*** INFORMATION SHOWN ***

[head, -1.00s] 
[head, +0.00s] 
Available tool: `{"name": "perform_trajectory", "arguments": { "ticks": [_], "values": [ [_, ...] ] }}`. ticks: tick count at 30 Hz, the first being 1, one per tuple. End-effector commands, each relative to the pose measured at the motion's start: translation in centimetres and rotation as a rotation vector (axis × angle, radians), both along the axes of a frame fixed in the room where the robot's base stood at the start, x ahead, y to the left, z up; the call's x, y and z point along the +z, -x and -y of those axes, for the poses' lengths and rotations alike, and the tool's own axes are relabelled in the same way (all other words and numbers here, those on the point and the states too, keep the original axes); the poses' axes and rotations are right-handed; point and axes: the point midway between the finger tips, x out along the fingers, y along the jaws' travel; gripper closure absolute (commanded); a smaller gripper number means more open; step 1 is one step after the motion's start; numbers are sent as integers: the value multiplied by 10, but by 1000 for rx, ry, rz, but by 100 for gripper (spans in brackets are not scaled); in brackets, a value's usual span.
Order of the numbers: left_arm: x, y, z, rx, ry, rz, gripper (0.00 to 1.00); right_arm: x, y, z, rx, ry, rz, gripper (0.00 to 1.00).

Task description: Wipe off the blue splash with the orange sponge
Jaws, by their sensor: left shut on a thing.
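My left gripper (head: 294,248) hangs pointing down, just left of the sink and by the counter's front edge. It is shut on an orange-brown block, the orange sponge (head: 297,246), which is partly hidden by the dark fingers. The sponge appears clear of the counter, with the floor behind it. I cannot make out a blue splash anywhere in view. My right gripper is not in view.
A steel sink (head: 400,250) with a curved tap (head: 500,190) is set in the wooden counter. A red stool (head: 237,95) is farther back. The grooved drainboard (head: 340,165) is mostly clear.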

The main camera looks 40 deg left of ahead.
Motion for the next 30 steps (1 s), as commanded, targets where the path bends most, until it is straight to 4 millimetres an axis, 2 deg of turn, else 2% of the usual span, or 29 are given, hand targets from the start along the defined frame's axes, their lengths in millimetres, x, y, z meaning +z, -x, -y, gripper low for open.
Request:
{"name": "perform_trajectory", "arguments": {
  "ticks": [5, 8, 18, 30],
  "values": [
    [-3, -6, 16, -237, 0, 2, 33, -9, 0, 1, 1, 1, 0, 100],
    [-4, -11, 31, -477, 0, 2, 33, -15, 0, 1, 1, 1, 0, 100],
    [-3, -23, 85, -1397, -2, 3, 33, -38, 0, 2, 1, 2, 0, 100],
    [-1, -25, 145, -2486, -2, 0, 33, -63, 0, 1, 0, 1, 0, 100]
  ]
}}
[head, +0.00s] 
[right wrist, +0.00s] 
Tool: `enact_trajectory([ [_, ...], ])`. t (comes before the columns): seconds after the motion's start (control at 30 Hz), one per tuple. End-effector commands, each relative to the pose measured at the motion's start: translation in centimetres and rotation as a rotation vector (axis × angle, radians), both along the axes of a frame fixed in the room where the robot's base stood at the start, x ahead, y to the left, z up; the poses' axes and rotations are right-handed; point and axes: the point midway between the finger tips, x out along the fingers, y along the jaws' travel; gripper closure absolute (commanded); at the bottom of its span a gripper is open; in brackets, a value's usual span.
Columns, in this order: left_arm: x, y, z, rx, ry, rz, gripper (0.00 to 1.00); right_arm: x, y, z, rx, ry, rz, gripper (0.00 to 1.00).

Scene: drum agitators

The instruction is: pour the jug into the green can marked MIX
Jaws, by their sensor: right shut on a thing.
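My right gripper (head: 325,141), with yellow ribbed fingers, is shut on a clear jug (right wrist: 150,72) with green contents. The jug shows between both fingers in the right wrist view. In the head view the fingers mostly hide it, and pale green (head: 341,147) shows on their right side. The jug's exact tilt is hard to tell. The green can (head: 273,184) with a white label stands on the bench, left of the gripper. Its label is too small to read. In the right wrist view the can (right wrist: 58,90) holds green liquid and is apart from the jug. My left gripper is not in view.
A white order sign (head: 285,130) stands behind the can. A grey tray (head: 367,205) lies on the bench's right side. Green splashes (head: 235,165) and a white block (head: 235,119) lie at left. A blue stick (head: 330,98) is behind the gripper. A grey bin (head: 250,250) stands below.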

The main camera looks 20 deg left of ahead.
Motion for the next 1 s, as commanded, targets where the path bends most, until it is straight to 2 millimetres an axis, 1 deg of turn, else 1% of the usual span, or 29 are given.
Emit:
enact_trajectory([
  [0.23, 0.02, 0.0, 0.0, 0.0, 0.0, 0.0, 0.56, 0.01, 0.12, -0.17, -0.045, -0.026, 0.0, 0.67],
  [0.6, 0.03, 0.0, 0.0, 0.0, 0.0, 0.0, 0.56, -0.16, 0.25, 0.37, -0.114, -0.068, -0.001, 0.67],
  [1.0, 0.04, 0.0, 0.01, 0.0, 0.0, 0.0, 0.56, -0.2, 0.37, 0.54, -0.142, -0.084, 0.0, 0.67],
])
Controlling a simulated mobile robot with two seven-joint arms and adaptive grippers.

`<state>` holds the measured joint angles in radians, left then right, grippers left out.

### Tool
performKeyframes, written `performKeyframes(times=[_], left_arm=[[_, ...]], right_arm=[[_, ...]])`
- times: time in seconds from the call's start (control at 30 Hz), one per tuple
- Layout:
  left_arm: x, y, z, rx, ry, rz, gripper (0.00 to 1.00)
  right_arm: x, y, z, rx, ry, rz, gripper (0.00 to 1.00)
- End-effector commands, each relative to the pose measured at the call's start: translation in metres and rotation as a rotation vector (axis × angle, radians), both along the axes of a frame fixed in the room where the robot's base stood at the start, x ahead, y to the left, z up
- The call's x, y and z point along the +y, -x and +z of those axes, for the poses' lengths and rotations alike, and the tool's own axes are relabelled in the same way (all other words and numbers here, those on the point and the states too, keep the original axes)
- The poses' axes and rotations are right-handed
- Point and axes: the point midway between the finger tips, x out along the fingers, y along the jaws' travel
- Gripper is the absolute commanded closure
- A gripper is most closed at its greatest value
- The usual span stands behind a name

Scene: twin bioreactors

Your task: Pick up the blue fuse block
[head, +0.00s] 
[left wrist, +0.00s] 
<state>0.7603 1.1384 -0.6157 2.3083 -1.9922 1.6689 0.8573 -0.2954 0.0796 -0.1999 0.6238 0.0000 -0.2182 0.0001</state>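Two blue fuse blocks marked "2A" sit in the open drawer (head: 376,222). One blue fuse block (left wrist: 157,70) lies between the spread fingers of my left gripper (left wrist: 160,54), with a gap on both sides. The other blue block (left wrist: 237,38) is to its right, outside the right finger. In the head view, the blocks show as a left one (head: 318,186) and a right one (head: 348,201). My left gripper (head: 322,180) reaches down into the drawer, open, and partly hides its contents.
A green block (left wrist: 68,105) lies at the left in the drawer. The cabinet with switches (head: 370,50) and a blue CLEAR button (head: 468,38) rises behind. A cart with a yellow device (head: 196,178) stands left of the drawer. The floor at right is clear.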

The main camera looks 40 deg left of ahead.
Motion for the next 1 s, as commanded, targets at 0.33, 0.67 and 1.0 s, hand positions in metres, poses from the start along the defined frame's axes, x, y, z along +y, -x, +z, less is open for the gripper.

***

Look through the listing above. Pick out each line with "targets" and copy it.

EXERCISE RESULT ▸
Motion for the next 30 steps (1 s), as commanded, targets where the path bends most, until it is straight to 4 millimetres an axis, 2 deg of turn, else 2% of the usual span, or 29 are given, hand targets from the start along the defined frame's axes, their lengths in millimetres, x, y, z meaning +z, -x, -y, gripper low for open.
Motion for the next 1 s, as commanded, targets where the path bends most, until it is straight to 2 millimetres an axis, 1 deg of turn, else 1% of the usual span, or 29 are given.
Motion for the next 1 s, as commanded, targets at 0.33, 0.67 and 1.0 s, hand positions in metres, poses from the start along the defined frame's axes, x, y, z along +y, -x, +z, less is open for the gripper.

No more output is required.